Tanweer was considered a high-flyer. He joined Eton in 2015 as an economics teacher, became head of the department and was swiftly promoted to a senior post as a deputy head last year.

According to an online profile, Tanweer graduated in economics in 2004 from St Catharine's College, Cambridge (where Amitabh Bachchan's father, the poet Harivansh Rai Srivastava alias Bachchan, had done a PhD on Y.B. Yeats and the occult and mysticism in the 1950s).

Tanweer later worked as an investment banker. By 2006, he had started teaching economics at Merchant Taylors' school in Northwood, Hertfordshire, where a high proportion of the boys are Gujarati. Between 2010 and 2015 he was head of economics at Oundle School in Northamptonshire, another boarding establishment.

An Eton College statement confirmed yesterday: "Eton College can confirm that following an investigation by the Cambridge International Examinations Board into maladministration, the board concluded that there had been a breach of exam security by one of Eton's teachers in relation to one of the Pre-U Economics papers.

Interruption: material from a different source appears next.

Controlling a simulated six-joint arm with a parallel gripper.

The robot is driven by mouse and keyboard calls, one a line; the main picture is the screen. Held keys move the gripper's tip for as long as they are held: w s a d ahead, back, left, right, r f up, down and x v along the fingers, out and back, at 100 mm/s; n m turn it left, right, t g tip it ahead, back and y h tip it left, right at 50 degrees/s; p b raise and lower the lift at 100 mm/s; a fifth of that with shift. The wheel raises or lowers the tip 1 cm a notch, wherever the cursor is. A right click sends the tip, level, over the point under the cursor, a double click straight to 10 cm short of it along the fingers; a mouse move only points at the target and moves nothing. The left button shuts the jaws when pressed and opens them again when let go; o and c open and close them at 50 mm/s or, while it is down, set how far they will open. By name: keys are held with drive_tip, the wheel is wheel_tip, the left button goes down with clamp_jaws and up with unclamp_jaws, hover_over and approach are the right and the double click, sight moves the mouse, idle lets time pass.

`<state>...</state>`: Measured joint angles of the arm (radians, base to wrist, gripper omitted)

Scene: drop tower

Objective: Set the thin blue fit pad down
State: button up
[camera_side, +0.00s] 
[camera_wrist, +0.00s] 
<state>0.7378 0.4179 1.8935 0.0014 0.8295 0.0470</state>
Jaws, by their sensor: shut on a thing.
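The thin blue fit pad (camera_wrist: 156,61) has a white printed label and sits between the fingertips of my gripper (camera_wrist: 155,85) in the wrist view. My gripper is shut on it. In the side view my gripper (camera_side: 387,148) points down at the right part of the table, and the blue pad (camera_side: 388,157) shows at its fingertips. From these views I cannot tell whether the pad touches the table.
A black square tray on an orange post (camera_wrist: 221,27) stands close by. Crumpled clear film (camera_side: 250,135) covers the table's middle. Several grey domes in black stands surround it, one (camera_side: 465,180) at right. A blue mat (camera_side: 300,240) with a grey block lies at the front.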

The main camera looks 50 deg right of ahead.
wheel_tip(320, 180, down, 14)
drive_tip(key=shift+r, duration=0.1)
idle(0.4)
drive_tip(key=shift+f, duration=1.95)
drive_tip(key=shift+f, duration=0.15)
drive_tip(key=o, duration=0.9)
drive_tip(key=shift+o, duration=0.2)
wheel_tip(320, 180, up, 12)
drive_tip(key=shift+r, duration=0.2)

"Eton took this matter extremely seriously and co-operated fully with CIE's investigation throughout.

"The teacher concerned has left the school. Whilst pupils had done nothing wrong, they were inadvertent recipients of confidential information and so the board awarded them assessed marks for that paper according to its established method. Eton College deeply regrets that this incident occurred."